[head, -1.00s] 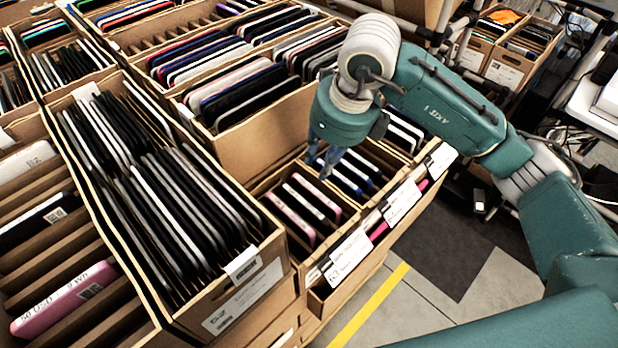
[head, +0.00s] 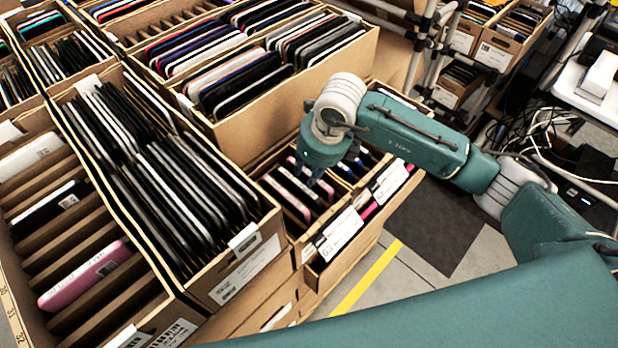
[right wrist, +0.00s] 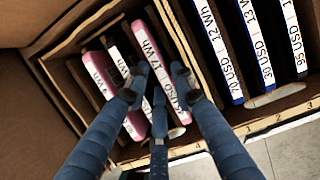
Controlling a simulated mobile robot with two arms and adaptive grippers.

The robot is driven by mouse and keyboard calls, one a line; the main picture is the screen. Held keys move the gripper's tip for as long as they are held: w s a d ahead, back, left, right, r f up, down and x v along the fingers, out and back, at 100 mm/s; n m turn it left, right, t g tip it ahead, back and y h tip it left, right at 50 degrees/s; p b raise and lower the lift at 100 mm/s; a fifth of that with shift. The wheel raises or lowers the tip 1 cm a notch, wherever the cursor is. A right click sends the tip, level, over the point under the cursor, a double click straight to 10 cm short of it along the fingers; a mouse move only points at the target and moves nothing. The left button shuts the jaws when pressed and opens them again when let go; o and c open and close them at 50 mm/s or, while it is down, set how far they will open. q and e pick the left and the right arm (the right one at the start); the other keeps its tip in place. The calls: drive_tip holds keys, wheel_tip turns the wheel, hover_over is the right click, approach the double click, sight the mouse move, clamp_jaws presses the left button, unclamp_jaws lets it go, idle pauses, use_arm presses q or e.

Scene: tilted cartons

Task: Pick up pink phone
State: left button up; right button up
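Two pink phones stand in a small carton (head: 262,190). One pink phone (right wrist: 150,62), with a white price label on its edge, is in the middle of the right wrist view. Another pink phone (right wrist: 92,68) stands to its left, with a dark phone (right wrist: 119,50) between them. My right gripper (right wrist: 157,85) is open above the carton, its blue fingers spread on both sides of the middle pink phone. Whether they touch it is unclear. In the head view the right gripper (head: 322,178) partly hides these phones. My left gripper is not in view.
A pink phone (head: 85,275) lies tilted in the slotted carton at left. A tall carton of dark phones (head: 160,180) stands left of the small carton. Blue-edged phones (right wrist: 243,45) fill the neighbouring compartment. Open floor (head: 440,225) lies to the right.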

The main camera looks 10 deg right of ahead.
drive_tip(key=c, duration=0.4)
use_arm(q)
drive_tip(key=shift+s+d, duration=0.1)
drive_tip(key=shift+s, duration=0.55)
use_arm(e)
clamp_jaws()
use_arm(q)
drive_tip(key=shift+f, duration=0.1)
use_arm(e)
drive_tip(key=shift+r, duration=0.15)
+--
Scan the material and collect every line that contains "robot".

Controlling a simulated mobile robot with two arms and adaptive grippers.
The robot is driven by mouse and keyboard calls, one a line; the main picture is the screen. Held keys move the gripper's tip for as long as they are held: w s a d ahead, back, left, right, r f up, down and x v along the fingers, out and back, at 100 mm/s; n m turn it left, right, t g tip it ahead, back and y h tip it left, right at 50 degrees/s; p b raise and lower the lift at 100 mm/s; a fifth of that with shift. The wheel raises or lowers the tip 1 cm a notch, wherever the cursor is. A right click sends the tip, level, over the point under the cursor, a double click straight to 10 cm short of it along the fingers; a mouse move only points at the target and moves nothing. The left button shuts the jaws when pressed and opens them again when let go; o and c open and close them at 50 mm/s or, while it is down, set how far they will open. q and e pick the left and the right arm (the right one at the start); the other keeps its tip in place. The calls: drive_tip holds keys, wheel_tip turns the wheel, hover_over is the right click, approach the double click, sight the mouse move, clamp_jaws presses the left button, unclamp_jaws lets it go, idle pauses, use_arm presses q or e.

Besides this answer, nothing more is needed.